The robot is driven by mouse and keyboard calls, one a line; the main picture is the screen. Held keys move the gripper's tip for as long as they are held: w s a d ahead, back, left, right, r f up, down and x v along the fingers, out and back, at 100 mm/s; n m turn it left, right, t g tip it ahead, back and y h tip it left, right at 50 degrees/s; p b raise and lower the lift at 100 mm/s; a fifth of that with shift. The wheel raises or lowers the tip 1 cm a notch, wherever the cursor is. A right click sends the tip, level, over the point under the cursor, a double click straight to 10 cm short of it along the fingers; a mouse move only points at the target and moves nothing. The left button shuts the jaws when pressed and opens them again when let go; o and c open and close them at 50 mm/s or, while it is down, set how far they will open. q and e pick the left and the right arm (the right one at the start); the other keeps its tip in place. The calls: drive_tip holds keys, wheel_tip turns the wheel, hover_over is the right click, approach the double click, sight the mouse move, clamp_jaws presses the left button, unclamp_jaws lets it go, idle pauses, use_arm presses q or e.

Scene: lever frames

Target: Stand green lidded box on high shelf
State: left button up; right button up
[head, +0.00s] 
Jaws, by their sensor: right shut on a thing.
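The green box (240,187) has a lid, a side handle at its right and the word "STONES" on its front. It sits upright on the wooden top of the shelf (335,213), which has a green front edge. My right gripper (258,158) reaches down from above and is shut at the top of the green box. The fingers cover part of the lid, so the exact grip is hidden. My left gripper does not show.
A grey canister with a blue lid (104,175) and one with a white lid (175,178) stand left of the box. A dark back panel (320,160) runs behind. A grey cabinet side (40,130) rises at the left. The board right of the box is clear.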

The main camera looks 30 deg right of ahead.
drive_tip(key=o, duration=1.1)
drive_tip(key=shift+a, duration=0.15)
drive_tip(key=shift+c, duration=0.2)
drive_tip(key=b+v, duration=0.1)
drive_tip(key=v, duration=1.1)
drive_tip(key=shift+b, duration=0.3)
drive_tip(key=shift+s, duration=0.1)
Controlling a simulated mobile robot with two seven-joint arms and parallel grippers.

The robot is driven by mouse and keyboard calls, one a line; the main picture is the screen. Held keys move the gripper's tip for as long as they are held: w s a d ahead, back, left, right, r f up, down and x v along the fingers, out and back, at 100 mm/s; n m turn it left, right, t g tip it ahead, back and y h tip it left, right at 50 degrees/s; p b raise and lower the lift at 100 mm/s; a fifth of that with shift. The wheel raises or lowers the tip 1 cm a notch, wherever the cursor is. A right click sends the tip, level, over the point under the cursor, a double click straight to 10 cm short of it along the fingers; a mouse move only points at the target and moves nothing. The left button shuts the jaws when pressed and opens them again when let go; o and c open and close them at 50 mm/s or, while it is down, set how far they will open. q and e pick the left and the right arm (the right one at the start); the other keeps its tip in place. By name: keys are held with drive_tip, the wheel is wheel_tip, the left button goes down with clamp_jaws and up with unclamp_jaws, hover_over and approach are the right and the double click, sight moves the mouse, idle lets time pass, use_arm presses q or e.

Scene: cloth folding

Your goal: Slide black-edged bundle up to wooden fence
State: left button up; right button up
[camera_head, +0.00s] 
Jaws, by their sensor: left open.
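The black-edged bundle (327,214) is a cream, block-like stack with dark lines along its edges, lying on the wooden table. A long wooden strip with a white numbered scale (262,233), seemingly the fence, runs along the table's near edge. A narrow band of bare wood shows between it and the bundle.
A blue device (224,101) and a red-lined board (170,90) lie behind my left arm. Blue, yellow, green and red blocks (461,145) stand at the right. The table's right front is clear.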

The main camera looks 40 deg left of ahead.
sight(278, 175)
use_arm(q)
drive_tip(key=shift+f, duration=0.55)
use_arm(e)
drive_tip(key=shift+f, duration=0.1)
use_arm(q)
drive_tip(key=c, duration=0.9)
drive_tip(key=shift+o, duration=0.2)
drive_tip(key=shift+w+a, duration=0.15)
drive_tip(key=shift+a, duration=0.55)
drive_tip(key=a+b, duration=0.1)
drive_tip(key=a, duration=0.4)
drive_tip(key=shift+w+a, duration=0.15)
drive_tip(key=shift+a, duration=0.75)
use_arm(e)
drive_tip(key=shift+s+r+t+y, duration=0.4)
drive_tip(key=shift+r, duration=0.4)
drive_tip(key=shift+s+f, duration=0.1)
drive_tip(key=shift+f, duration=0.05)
□ □ □ □ □
What is expected
Write the data back out verbatim.

Result of the task
The robot is driven by mouse and keyboard calls, one a line; the main picture is the screen. Held keys move the gripper's tip for as long as they are held: w s a d ahead, back, left, right, r f up, down and x v along the fingers, out and back, at 100 mm/s; n m turn it left, right, t g tip it ahead, back and y h tip it left, right at 50 degrees/s; p b raise and lower the lift at 100 mm/s; a fifth of that with shift. The wheel raises or lowers the tip 1 cm a notch, wherever the cursor is. A right click sends the tip, level, over the point under the cursor, a double click straight to 10 cm short of it along the fingers; a mouse move only points at the target and moves nothing. The left button shuts the jaws when pressed and opens them again when let go; o and c open and close them at 50 mm/s or, while it is down, set how far they will open. q and e pick the left and the right arm (the right one at the start); the other keeps its tip in place. The calls: drive_tip holds keys, wheel_tip turns the wheel, hover_over is the right click, approach the double click, sight the mouse move, clamp_jaws presses the left button, unclamp_jaws lets it go, idle pauses, use_arm presses q or e.

Scene: lever frames

Target: Stand green lidded box on high shelf
State: left button up; right button up
[head, +0.00s] 
Jaws, by their sensor: right shut on a thing.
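The green box (240,187) has a lid, a side handle at its right and the word "STONES" on its front. It sits upright on the wooden top of the shelf (335,213), which has a green front edge. My right gripper (258,158) reaches down from above and is shut at the top of the green box. The fingers cover part of the lid, so the exact grip is hidden. My left gripper does not show.
A grey canister with a blue lid (104,175) and one with a white lid (175,178) stand left of the box. A dark back panel (320,160) runs behind. A grey cabinet side (40,130) rises at the left. The board right of the box is clear.

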The main camera looks 30 deg right of ahead.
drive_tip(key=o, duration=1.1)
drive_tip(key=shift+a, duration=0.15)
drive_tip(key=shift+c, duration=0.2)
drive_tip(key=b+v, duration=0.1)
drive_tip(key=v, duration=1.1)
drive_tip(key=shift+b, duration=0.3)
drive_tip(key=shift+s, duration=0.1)
Controlling a simulated mobile robot with two seven-joint arms and parallel grippers.

The robot is driven by mouse and keyboard calls, one a line; the main picture is the screen. Held keys move the gripper's tip for as long as they are held: w s a d ahead, back, left, right, r f up, down and x v along the fingers, out and back, at 100 mm/s; n m turn it left, right, t g tip it ahead, back and y h tip it left, right at 50 degrees/s; p b raise and lower the lift at 100 mm/s; a fifth of that with shift. The wheel raises or lowers the tip 1 cm a notch, wherever the cursor is. A right click sends the tip, level, over the point under the cursor, a double click straight to 10 cm short of it along the fingers; a mouse move only points at the target and moves nothing. The left button shuts the jaws when pressed and opens them again when let go; o and c open and close them at 50 mm/s or, while it is down, set how far they will open. q and e pick the left and the right arm (the right one at the start); the other keeps its tip in place. By name: keys are held with drive_tip, the wheel is wheel_tip, the left button goes down with clamp_jaws and up with unclamp_jaws, hover_over and approach are the right and the double click, sight moves the mouse, idle lets time pass, use_arm presses q or e.

Scene: cloth folding

Your goal: Slide black-edged bundle up to wooden fence
State: left button up; right button up
[camera_head, +0.00s] 
Jaws, by their sensor: left open.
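The black-edged bundle (327,214) is a cream, block-like stack with dark lines along its edges, lying on the wooden table. A long wooden strip with a white numbered scale (262,233), seemingly the fence, runs along the table's near edge. A narrow band of bare wood shows between it and the bundle.
A blue device (224,101) and a red-lined board (170,90) lie behind my left arm. Blue, yellow, green and red blocks (461,145) stand at the right. The table's right front is clear.

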The main camera looks 40 deg left of ahead.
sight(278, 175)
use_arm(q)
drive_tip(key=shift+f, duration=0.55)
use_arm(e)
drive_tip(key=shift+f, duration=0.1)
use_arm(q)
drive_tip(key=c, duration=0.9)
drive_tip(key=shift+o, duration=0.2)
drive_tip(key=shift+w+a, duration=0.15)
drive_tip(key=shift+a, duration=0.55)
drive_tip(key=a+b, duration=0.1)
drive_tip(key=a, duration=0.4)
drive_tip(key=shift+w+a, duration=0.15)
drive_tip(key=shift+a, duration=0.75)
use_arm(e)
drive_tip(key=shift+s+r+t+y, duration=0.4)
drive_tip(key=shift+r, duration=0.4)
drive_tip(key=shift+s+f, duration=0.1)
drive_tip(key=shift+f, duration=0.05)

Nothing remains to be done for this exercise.